I particularly was in favour of how throughout Matt demonstrates why traditional surveys are problematic, and he does this through providing case studies of where he has utilised his own technological outbreak of “heartbeat”.
This gives the reader fresh perspectives in challenging environments and insights to why they do not work, and the common factors which are mainly overlooked across all organisations regularly around the design of the survey. He provides questioning to what the central purpose of the survey is. And as an employer what do we want from this survey?
Matt illustrates the different approaches organisations take to recognise and gain better understanding, as well as to increase organisational performance from his concept of having regular pulse checks: “Heartbeat helps identify processes that get in the way…it shows the vital importance of clarity about business objectives”.
What is also apparent is the emphasis on others’ work and thinking: these points of referencing fits in nicely with the structure of each chapter, adding that extra touch.
The book then moves on to the analysis of the results of the surveys – a shared theme across organisations is identified as ‘leadership’ issues – “the nature of leadership in modern business”.
In Chapter 6 there is an interview between Matt Stephens and Dominic Walters, Director of Coaching, who works alongside Matt.
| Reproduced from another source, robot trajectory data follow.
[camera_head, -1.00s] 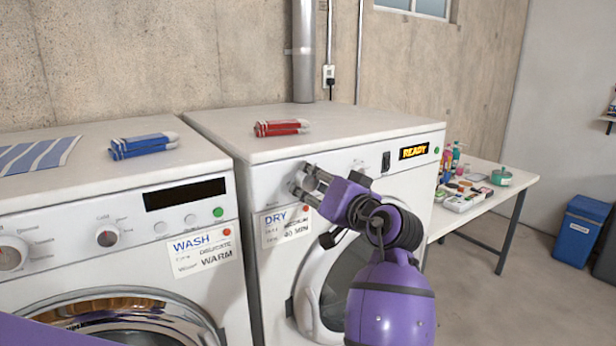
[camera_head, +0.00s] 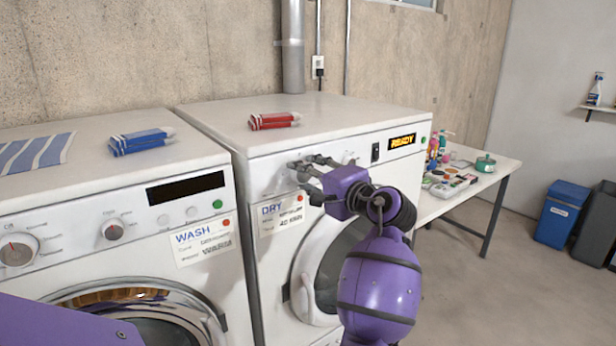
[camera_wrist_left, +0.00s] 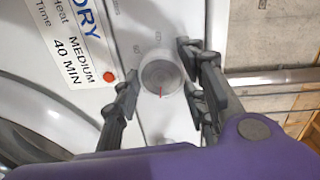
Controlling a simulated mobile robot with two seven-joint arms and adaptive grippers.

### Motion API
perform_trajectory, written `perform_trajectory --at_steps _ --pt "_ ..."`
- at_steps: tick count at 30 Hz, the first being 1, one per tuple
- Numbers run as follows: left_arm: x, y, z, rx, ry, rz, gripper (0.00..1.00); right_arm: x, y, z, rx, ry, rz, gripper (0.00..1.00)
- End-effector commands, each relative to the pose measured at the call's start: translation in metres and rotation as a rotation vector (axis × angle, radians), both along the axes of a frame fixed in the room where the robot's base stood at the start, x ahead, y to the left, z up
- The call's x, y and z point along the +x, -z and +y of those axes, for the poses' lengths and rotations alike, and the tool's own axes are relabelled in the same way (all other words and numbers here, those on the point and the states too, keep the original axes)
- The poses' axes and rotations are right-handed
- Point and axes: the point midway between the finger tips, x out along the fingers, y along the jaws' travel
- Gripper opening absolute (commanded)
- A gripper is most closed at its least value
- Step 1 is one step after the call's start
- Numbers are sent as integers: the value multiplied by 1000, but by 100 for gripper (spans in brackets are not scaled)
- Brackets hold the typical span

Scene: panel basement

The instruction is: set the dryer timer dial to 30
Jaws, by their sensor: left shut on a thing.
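The white dryer (camera_head: 400,165) has a front panel with a lit READY display (camera_head: 402,141). My left gripper (camera_head: 303,168) is at that panel, above the DRY card. A red pointer line on the dial points down in that view. The marks around it are too small to read surely. The DRY card (camera_wrist_left: 78,45) reads Heat MEDIUM, Time 40 MIN. In the head view the fingers hide the dial. My right gripper is not seen.
A washer (camera_head: 90,200) with a WASH card stands left of the dryer. A red bundle (camera_head: 274,120) lies on the dryer, a blue bundle (camera_head: 141,141) on the washer. A table (camera_head: 492,172) with bottles stands at the right. A blue bin (camera_head: 562,214) stands beyond it.

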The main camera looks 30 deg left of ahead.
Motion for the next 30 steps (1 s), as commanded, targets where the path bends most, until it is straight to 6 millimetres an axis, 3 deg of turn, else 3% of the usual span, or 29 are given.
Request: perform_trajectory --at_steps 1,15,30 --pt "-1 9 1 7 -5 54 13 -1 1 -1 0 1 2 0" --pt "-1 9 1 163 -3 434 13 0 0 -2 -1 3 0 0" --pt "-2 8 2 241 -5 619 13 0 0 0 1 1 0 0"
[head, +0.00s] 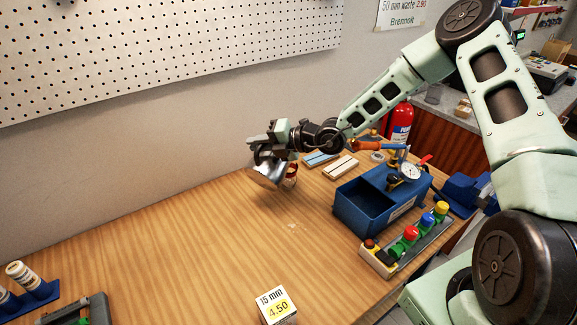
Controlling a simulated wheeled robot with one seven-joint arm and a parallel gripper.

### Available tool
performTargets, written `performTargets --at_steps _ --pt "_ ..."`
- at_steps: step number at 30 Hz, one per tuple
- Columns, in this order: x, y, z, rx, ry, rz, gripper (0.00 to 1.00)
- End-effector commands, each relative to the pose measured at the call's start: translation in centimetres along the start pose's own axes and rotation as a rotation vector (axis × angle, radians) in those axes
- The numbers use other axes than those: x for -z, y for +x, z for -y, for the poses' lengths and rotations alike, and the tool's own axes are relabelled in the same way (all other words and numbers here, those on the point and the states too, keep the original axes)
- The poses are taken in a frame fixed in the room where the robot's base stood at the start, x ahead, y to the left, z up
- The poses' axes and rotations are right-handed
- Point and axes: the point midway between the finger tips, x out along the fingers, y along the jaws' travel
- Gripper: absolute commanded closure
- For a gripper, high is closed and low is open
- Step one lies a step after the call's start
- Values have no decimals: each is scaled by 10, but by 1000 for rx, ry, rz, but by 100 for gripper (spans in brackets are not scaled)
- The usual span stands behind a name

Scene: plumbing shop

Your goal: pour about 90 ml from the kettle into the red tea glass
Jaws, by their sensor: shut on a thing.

Their interview highlights the importance of leadership and employee engagement, the difference between management and leadership including skills, and how this is influenced by “heartbeat” – “give people a purpose and create the environment in which they can achieve it.” I couldn’t agree more.
Overall, Matt has shared his views on the revolution on engagement and measuring employee emotions, rightly taking the stance of involving employees – what do we want them to think and what do we want them to feel?
A much recommended and welcomed read.